In the publication of this work the most acute and universally learned Mr. Edmund Halley not only assisted me in correcting the errors of the press and preparing the geometrical figures, but it was through his solicitations that it came to be published; for when he had obtained of me my demonstrations of the figure of the celestial orbits, he continually pressed me to communicate the same to the Royal Society, who afterward, by their kind encouragement and entreaties, engaged me to think of publishing them. But after I had begun to consider the inequalities of the lunar motions, and had entered upon some other things relating to the laws and measures of gravity and other forces; and the figures that would be described by bodies attracted according to given laws; and the motion of several bodies moving among themselves; the motion of bodies in resisting mediums; the forces, densities, and motions of mediums; the orbits of the comets, and suchlike, I deferred that publication till I had made a search into those matters and could put forth the whole together. What relates to the lunar motions (being imperfect), I have put all together in the corollaries of Proposition LXVI, to avoid being obliged to propose and distinctly demonstrate the several things there contained in a method more prolix than the subject deserved and interrupt the series of the other propositions. Some things, found out after the rest, I chose to insert in places less suitable, rather than change the number of the propositions and the citations. I heartily beg that what I have here done may be read with forbearance and that my labors in a subject so difficult may be examined, not so much with the view to censure, as to remedy their defects.
IS. NEWTON
Cambridge, Trinity College, May 8, 1686
2. DEFINITIONS AND SCHOLIUM
DEFINITION I
The quantity of matter is the measure of the same, arising from its density and bulk conjointly.

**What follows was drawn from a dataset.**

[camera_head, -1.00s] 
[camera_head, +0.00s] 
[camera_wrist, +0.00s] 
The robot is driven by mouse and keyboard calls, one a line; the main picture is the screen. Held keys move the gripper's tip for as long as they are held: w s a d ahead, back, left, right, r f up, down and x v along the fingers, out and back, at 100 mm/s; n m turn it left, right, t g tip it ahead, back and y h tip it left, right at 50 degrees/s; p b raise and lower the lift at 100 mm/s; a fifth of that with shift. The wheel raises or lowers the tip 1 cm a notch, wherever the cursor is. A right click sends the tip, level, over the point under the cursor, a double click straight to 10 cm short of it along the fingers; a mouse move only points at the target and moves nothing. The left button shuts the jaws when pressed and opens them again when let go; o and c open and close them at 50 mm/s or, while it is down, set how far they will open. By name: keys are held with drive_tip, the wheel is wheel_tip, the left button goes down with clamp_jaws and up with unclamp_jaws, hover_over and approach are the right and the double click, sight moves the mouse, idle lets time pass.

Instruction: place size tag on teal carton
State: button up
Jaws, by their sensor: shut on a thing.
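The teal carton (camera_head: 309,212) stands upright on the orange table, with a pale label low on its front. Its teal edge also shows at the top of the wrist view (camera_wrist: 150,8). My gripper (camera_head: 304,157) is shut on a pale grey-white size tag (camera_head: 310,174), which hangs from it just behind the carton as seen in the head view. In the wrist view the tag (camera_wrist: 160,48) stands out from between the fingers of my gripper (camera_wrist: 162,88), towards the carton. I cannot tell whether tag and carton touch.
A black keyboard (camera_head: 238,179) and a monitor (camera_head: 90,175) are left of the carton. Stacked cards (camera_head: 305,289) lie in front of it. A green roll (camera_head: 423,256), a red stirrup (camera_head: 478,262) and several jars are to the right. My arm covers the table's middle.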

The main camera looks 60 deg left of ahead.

Thus air of a double density, in a double space, is quadruple in quantity; in a triple space, sextuple in quantity. The same thing is to be understood of snow and fine dust or powders that are condensed by compression or liquefaction, and of all bodies that are by any causes whatever differently condensed. I have no regard in this place to a medium, if any such there is, that freely pervades the interstices between the parts of bodies. It is this quantity that I mean hereafter everywhere under the name of 'body' or 'mass.' And the same is known by the weight of each body, for it is proportional to the weight, as I have found by experiments on pendulums, very accurately made, which shall be shown hereafter.
DEFINITION II
The quantity of motion is the measure of the same, arising from the velocity and quantity of matter conjointly.
The motion of the whole is the sum of the motions of all the parts; and therefore in a body double in quantity, with equal velocity, the motion is double; with twice the velocity, it is quadruple.
(Continues...)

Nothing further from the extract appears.